Two-thirds of the wealth in billionaires’ hands originates in developing countries. So claims The Economist’s recent crony-capitalism piece, a study of the billionaires that get rich by capturing rents rather than adding value to the economy. The Economist proposes a simple but illuminating index to measure how prominent a role crony capitalists play in society.
We decided to replicate the exercise (cribbing the methodology), but this time highlighting natural resource cronyism, focusing on the subset of those billionaires who’ve become wealthy from natural resource (oil, gas and mining) rents. We find that more than one-third (34 percent) of “crony wealth” is linked to extractive industries, by The Economist’s yardstick.
While, as the article argues, real estate, infrastructure, telecoms and banking are all potentially prone to corruption and regulatory capture, resource extraction is an area where rent-seeking opportunities are probably the most widespread, especially in developing countries. In fact, the term rent stems from Adam Smith`s division of income (into profit, wage and rent)—and he defined rent as monies stemming from land and natural resources. These rents from nationally-owned natural resources should benefit the state and citizens. If resource extraction provides immense returns to investors, it could likely indicate an inefficient taxation regime and/or weak competition.
The Economist’s methodology identifies specific sectors its editors consider particularly prone to rent-seeking and look how much wealth billionaires active in these industries accumulated, drawing on details of personal wealth from the headline-grabbing Forbes’ world billionaire list.
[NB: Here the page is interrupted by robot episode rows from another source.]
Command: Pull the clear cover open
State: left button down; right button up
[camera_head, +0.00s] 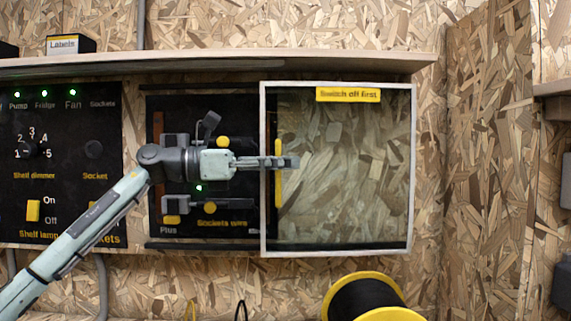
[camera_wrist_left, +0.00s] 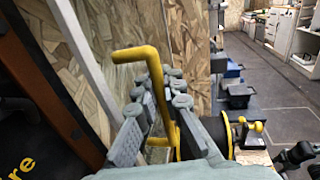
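The clear cover (camera_head: 340,200) is a white-framed see-through panel with a yellow "Switch off first" label. It stands at the right end of its dark rails, mostly over bare chipboard. Its upright yellow handle (camera_head: 278,190) is near its left edge. My left gripper (camera_head: 288,162) reaches across the handle from the left. In the left wrist view the yellow handle (camera_wrist_left: 153,65) passes between the fingers (camera_wrist_left: 157,95), which look closed on it from both sides. The fingers partly hide the handle's middle. My right gripper is in neither view.
The black sockets panel (camera_head: 225,225), with switches and yellow marks, lies uncovered left of the cover. A wooden shelf (camera_head: 200,65) runs above. A black and yellow reel (camera_head: 370,298) is below the cover. Another control panel (camera_head: 70,165) is at the left.

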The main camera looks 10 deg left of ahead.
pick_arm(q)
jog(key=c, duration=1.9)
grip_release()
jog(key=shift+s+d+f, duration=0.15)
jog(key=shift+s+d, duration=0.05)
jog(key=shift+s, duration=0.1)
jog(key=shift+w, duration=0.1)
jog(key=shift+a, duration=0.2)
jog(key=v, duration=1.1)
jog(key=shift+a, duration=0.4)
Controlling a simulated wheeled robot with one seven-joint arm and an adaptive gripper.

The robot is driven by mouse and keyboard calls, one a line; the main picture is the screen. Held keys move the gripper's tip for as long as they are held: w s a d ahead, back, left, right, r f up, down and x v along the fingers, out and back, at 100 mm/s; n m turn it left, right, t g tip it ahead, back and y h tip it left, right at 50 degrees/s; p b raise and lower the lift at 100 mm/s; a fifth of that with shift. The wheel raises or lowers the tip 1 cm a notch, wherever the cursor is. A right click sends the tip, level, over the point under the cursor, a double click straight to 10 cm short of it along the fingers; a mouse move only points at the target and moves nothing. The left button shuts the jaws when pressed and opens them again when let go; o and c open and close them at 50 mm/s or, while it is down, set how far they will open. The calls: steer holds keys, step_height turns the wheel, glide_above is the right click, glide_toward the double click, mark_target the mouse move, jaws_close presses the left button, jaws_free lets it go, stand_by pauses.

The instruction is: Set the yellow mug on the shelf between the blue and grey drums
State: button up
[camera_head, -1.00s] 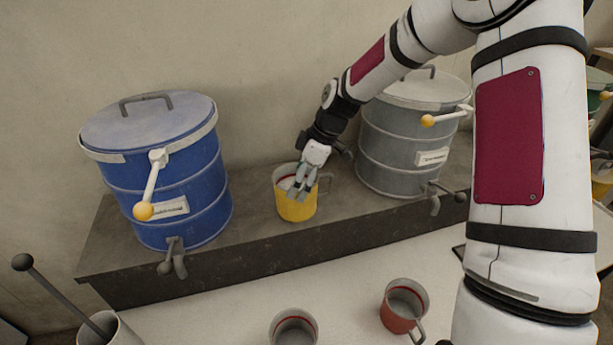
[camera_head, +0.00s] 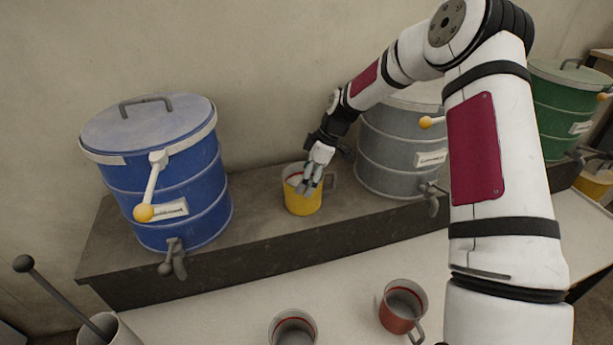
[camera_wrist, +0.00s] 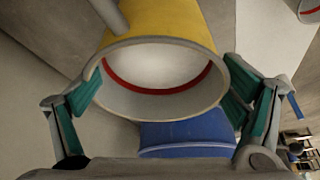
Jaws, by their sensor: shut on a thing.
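The yellow mug (camera_head: 303,203) is upright between the blue drum (camera_head: 195,185) and the grey drum (camera_head: 390,150), over the dark shelf (camera_head: 255,205). I cannot tell whether its base touches the shelf. My gripper (camera_head: 311,186) is shut on the mug near its rim, with the mug's handle on the right. In the wrist view the mug (camera_wrist: 175,22) sits between my two green-padded fingers (camera_wrist: 160,100), its open mouth and red inner band showing. Part of the blue drum (camera_wrist: 185,135) shows behind it. My arm hides the grey drum's top.
A red mug (camera_head: 402,307) and a grey mug (camera_head: 293,330) stand on the white counter (camera_head: 220,300) in front. A container with a ladle handle (camera_head: 55,285) is at the lower left. A green drum (camera_head: 560,115) stands at the far right, with another yellow mug (camera_head: 594,180) near it.

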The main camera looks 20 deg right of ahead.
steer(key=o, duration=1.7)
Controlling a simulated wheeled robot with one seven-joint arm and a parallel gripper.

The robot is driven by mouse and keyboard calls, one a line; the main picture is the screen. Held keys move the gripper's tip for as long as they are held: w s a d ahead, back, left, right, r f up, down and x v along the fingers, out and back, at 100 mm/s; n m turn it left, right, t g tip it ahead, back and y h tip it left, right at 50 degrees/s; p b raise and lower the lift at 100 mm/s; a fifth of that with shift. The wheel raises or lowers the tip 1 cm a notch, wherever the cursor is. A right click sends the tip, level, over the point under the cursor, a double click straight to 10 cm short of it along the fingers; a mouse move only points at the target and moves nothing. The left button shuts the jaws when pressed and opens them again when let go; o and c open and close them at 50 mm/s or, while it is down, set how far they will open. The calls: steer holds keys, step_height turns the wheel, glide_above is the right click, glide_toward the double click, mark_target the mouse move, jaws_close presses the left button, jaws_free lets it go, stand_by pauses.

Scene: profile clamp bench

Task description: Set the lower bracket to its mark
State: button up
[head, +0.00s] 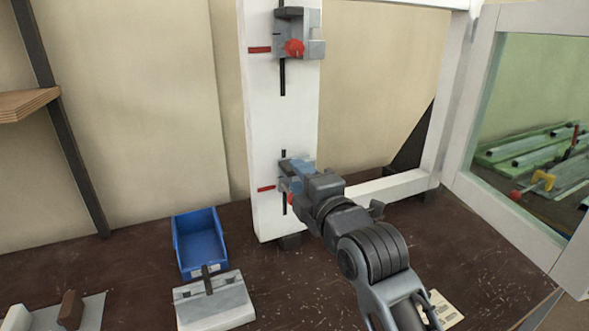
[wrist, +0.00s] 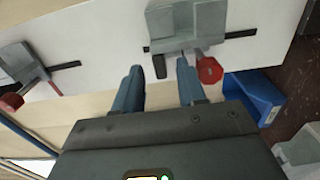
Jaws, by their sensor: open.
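The lower bracket (head: 284,182) is a grey clamp on the white upright profile (head: 262,130), largely hidden behind my gripper (head: 298,171) in the head view. Its red knob (head: 291,199) shows just below the fingers. A red mark line (head: 266,189) lies on the profile just left of the bracket, near its lower part. In the wrist view the lower bracket (wrist: 188,22) is ahead of my gripper (wrist: 160,78), with its red knob (wrist: 209,69) beside the right finger. The blue fingers are apart, with nothing seen held between them. Whether a finger touches the bracket I cannot tell.
An upper bracket (head: 300,22) with a red knob (head: 294,47) sits higher on the profile, by another red mark (head: 260,49). A blue bin (head: 199,242) and a grey block fixture (head: 214,301) stand on the brown bench at lower left. A framed window panel (head: 530,120) stands right.

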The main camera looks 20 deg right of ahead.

Adding up crony-sector billionaires’ wealth for each country divided by total GDP provides a comparable metric, where the higher the ratio, the more “crony” the capitalism.
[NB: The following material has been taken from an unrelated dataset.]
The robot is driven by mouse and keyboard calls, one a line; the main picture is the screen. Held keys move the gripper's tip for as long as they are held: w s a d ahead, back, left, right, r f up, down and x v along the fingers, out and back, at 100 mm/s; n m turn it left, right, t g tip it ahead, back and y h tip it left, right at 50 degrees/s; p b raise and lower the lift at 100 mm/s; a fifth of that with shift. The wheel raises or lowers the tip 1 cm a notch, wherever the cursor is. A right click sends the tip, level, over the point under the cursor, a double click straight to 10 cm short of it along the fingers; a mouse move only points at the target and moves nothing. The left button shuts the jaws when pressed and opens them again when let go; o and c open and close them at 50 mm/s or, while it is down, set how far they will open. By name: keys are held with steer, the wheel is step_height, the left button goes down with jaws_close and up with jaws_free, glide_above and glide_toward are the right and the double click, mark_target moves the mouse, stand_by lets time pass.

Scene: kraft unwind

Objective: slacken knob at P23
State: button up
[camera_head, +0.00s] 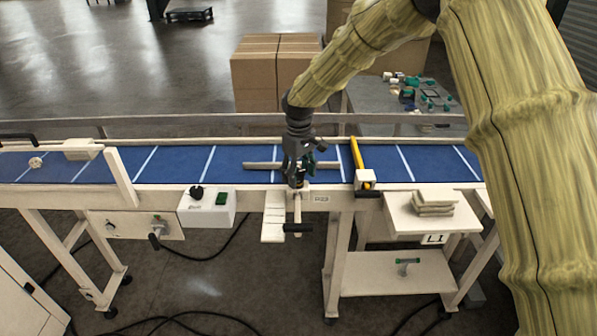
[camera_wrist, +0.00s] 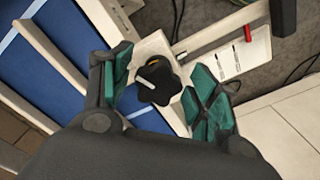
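The black lobed knob (camera_wrist: 160,82) with a pale pointer line sits on a cream bracket on the conveyor's side rail, in the middle of the wrist view. My gripper (camera_wrist: 158,92) is open, with one green-padded finger on either side of the knob; a gap shows on both sides. In the head view my gripper (camera_head: 298,178) points down at the conveyor's near rail and mostly hides the knob. A small label (camera_head: 321,198) is on the rail just right of it, too small to read surely.
A blue conveyor belt (camera_head: 225,162) runs behind the rail. A black-ended lever (camera_head: 298,228) and a white sheet (camera_head: 273,218) hang below my gripper. A yellow bar (camera_head: 357,160) crosses the belt at right. A white box (camera_head: 207,208) with a black knob is at left.

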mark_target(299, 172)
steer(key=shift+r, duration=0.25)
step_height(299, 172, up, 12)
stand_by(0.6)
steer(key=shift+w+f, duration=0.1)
(A few methodological caveats are important. The Forbes list is an eyeball estimate at best as many billionaires may hide their wealth. Attributing rent-seeking entirely to a few industries is somewhat arbitrary: all sectors can potentially become rent-seeking or turned competitive. And high levels of profitability in the resource sector could also reflect entrepreneurial risk taking and a willingness to invest in difficult operating environments).
The Forbes 2014 list has 1,645 billionaires with a combined wealth of $6.5 trillion. Of these, 153 of obtained their billions from extractive sectors, accumulating $627 billion, or 10 percent, of the total. But for some countries, such as Kazakhstan, Russia and Ukraine, over 50 percent of billionaire wealth is linked directly to resource extraction.
Our illustrative list of 17 selected countries (the top 15 where resource cronies are most prominent plus the US and China) covers over 90 percent of the $627 billion in resource wealth held by billionaires. Our first observation is that resource billionaires are concentrated in a few countries; in fact, more than half of the resource billions are held by Russian and American billionaires. Oil and gas is much more prominent than mining on the list, indicating higher rents on hydrocarbons. Wealthy individuals who are citizens of resource-poor countries actually appear in the list: Israel, Portugal, Belgium, Greece and Switzerland are all in the top 25 list of countries with billionaire resource wealth. These “resource cronies” reside in jurisdictions that are almost certainly different to where their resource-based wealth originates. This scale of international financial flows—some stemming from rent-seeking in the world’s poorest countries—highlights the importance of international, as well as domestic actions to address good resource governance.